§ **What is needed**: Write out only the span of lines that begins at the line with "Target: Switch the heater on" and ends at the line with "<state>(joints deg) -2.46". Keep both end lines, word for word.

§ **Supplied data**:
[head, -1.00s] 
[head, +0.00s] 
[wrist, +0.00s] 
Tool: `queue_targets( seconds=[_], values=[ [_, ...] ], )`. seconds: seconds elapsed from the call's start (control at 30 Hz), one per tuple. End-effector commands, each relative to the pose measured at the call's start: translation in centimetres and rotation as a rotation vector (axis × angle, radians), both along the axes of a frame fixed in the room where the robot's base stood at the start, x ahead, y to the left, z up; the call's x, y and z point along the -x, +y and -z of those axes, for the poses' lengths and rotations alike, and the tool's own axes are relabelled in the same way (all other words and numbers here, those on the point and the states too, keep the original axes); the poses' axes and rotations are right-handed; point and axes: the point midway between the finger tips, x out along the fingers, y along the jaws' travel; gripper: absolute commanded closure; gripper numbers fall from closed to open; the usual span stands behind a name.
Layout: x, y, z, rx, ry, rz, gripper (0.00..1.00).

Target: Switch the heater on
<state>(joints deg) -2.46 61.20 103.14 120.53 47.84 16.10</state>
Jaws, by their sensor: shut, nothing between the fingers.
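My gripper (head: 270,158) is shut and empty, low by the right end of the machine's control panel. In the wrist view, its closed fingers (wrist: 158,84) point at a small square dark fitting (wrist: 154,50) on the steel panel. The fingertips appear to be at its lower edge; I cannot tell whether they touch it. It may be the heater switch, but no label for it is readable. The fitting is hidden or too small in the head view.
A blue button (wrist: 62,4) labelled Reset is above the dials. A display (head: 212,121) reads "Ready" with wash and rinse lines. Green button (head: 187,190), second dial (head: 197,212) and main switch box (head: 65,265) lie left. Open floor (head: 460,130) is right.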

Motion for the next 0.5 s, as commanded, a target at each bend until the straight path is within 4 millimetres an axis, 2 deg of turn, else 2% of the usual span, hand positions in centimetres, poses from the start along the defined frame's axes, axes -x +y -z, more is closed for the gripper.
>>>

§ **Final answer**:
Target: Switch the heater on
<state>(joints deg) -2.46 61.20 103.14 120.53 47.84 16.10</state>

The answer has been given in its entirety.